After that, I carried a five-litre plastic gerry can on the back rack as my own insurance policy. It also meant I didn’t have extra weight over the front wheel.

Adventure fuel tank
Back-up fuel on a three-state Transalp adventure


It’s not just about surviving a lack of fuel, Robin says. It also presents extra opportunities to explore.

“The extra range also gives you the option of checking out that side track you’ve been told about or, in some instances, even turning back and retracing your steps if weather or other events put your trip in jeopardy,” he says.

“The extra fuel range helps to bring out the serious adventure capabilities for those who like the long haul.”

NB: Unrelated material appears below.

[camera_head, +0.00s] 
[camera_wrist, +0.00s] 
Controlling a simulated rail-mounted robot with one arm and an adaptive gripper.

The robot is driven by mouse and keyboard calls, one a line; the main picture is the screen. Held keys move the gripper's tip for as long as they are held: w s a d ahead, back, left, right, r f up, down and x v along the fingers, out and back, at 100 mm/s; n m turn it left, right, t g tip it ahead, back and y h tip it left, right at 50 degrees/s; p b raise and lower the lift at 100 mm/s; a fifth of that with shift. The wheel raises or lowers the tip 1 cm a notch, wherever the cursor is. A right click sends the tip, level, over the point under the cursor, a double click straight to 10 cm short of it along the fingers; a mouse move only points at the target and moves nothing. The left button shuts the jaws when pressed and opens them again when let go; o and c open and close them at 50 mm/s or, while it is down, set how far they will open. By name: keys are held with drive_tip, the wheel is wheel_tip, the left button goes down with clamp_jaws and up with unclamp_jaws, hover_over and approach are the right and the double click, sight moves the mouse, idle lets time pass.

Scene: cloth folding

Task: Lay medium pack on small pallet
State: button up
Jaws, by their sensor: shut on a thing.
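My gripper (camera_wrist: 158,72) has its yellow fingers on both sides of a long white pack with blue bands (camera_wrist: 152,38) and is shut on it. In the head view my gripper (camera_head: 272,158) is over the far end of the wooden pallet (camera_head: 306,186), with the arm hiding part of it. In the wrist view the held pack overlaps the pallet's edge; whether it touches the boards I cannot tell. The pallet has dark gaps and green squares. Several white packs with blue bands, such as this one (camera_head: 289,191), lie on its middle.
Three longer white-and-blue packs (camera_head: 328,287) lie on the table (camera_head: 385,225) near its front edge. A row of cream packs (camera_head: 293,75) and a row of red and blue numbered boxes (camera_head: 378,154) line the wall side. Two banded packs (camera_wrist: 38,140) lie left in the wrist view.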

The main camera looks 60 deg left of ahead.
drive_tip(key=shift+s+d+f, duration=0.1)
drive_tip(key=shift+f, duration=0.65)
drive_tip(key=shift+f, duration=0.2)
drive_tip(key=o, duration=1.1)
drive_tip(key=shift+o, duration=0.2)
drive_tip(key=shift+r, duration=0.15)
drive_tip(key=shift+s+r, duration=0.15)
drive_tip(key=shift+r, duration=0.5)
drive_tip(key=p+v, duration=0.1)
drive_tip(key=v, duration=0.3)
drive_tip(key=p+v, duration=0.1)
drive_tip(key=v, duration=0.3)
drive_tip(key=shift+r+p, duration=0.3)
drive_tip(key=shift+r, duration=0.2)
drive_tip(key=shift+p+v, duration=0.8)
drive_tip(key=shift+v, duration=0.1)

  1. Suprised they haven’t looked at belly tanks similar to the st’s and wings…lower the center of gravity

  2. A bigger fuel tank? Why? Why don’t they work on the fuel efficiency? Why is my car (a Peugeot 207SW from 2008) more fuel efficient, not much more at 1 L : 15.9 km compared to the 1 : 14.7 (derived from the max 500 km and 34 L) for the african twin? My cars engine is bigger (1.4) and the car is a lot heavier than the bike. The Kawasaki GTR1400 is runs even more fuel efficient than my car (1 : 17) according to several sites.
    Sure, I understand that a bigger engine uses more fuel and give you more Umph. But what’s up with the “bigger is better”? My bike (BMW F800ST, with piston slap.. ) runs about 1 : 22 and still beats most cars at the traffic lights (I got beaten by several muscle cars and a Tesla model X). But I don’t ride to beat cars at the traffic light, that’s just a nice bonus. I ride because I enjoy it and, with the fuel efficiency for my bike, I can pretend to conserve the environment on my way to work and back again.
    To make a long story short, why do the bikes get bigger instead of (only) better?

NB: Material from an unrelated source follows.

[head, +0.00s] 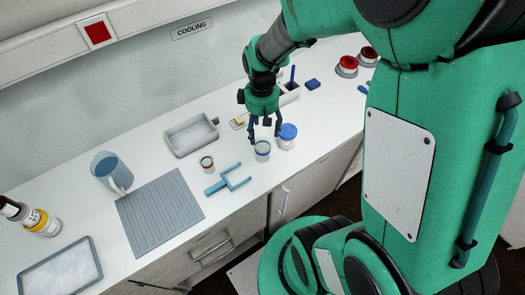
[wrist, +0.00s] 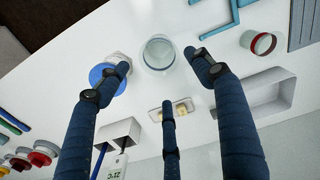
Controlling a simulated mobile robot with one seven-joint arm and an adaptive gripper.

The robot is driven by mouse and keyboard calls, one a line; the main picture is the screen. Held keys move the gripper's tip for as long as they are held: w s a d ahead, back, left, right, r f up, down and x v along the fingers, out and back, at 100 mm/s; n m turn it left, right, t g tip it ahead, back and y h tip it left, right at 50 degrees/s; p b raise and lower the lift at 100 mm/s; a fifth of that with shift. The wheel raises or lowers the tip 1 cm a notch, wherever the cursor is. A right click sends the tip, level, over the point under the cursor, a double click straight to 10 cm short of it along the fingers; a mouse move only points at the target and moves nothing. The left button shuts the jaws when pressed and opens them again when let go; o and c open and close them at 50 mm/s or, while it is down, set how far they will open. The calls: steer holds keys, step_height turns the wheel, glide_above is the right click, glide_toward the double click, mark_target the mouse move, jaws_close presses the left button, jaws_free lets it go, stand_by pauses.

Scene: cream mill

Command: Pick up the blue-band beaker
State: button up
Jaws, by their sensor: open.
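The blue-band beaker (head: 262,150) stands upright on the white counter near its front edge. In the wrist view this clear round beaker (wrist: 158,55) shows from above, between the two outer fingertips and a little beyond them. My gripper (head: 265,136) points down just behind the beaker, with its fingers spread. In the wrist view my gripper (wrist: 162,78) is open, with nothing between its fingers. I cannot tell whether a finger touches the beaker.
A blue-lidded jar (head: 288,136) stands close right of the beaker, by one finger. A red-band beaker (head: 206,163) and a blue two-pronged holder (head: 230,180) are to the left. A grey tray (head: 191,137) lies behind. A small dish (wrist: 174,108) is under the third finger.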

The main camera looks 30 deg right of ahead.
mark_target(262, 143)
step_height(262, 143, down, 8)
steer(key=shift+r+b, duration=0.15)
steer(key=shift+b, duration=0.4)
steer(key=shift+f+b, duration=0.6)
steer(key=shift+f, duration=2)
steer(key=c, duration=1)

  3. Bikes aren’t becoming more fuel efficient, a little research will show you that. My 1973 850 Commando uses less fuel than either of my other bikes – 1995 Triumph Trident 900 and 2008 Harley Sportster 1200. There are a few bikes that are becoming more fuel efficient, but most “improvements” are turned into higher engine output rather than better range, because that is what sells more bikes. Typical full size bikes seem to use around 6l/100km, which is about the same as most 5 seater hatchbacks. So to go through the Pilbara last year my friend and I had to carry extra fuel because there simply weren’t any stations on some of the roads we used. Another friend and I had to stop every 150km to fill up touring the goldfields because his bike couldn’t quite make the 300km to stop at every second petrol station. So Mark Hinchcliffe is completely wrong IMO – fuel tanks do need to be bigger than they are, because they have been shrinking for the last 20 years or so.